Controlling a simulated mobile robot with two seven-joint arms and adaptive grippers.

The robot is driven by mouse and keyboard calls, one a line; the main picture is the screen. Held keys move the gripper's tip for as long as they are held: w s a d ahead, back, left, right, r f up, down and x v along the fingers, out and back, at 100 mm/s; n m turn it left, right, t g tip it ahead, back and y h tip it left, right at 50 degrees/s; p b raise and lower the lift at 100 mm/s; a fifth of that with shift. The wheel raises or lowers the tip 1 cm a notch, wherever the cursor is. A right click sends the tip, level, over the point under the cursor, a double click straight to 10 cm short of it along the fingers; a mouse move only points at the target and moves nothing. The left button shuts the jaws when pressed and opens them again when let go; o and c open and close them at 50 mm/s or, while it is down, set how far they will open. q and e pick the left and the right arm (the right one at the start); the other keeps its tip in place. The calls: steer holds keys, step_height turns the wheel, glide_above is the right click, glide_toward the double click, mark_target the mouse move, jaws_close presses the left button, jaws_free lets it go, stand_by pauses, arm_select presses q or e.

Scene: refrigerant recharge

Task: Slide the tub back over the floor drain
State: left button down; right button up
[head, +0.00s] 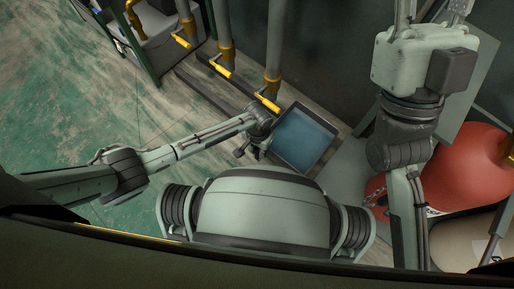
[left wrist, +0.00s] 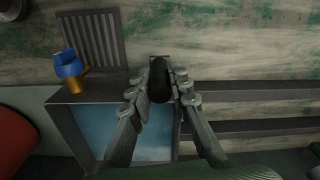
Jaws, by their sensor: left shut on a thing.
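The tub (head: 303,137) is a shallow dark-rimmed box with a blue inside, on the floor right of my left gripper (head: 251,149). In the left wrist view its rim (left wrist: 62,128) and blue interior show below and behind the fingers. My left gripper (left wrist: 163,82) is shut on a dark rounded part at the tub's edge, seemingly its handle. A slatted floor drain grate (left wrist: 92,38) lies beside the tub, apparently uncovered. My right gripper (head: 432,14) is at the top edge of the head view, its fingertips cut off.
Grey pipes with yellow valve handles (head: 267,102) stand behind the tub. A blue and yellow fitting (left wrist: 71,70) is at the tub's corner by the grate. A red tank (head: 465,165) stands at the right. Dark rails (head: 208,90) lie on the floor. Open green floor is at the left.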

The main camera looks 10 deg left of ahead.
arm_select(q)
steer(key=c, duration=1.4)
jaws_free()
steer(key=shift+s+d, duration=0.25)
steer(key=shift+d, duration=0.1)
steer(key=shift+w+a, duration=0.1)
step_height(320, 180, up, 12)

•••••

**Set problem:**
Copy the material above in full and exactly, skipping pictures.

**Solution for this exercise:**
Controlling a simulated mobile robot with two seven-joint arms and adaptive grippers.

The robot is driven by mouse and keyboard calls, one a line; the main picture is the screen. Held keys move the gripper's tip for as long as they are held: w s a d ahead, back, left, right, r f up, down and x v along the fingers, out and back, at 100 mm/s; n m turn it left, right, t g tip it ahead, back and y h tip it left, right at 50 degrees/s; p b raise and lower the lift at 100 mm/s; a fifth of that with shift. The wheel raises or lowers the tip 1 cm a notch, wherever the cursor is. A right click sends the tip, level, over the point under the cursor, a double click straight to 10 cm short of it along the fingers; a mouse move only points at the target and moves nothing. The left button shuts the jaws when pressed and opens them again when let go; o and c open and close them at 50 mm/s or, while it is down, set how far they will open. q and e pick the left and the right arm (the right one at the start); the other keeps its tip in place. The calls: steer holds keys, step_height turns the wheel, glide_above is the right click, glide_toward the double click, mark_target the mouse move, jaws_close presses the left button, jaws_free lets it go, stand_by pauses, arm_select presses q or e.

Scene: refrigerant recharge

Task: Slide the tub back over the floor drain
State: left button down; right button up
[head, +0.00s] 
[left wrist, +0.00s] 
Jaws, by their sensor: left shut on a thing.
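The tub (head: 303,137) is a shallow dark-rimmed box with a blue inside, on the floor right of my left gripper (head: 251,149). In the left wrist view its rim (left wrist: 62,128) and blue interior show below and behind the fingers. My left gripper (left wrist: 163,82) is shut on a dark rounded part at the tub's edge, seemingly its handle. A slatted floor drain grate (left wrist: 92,38) lies beside the tub, apparently uncovered. My right gripper (head: 432,14) is at the top edge of the head view, its fingertips cut off.
Grey pipes with yellow valve handles (head: 267,102) stand behind the tub. A blue and yellow fitting (left wrist: 71,70) is at the tub's corner by the grate. A red tank (head: 465,165) stands at the right. Dark rails (head: 208,90) lie on the floor. Open green floor is at the left.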

The main camera looks 10 deg left of ahead.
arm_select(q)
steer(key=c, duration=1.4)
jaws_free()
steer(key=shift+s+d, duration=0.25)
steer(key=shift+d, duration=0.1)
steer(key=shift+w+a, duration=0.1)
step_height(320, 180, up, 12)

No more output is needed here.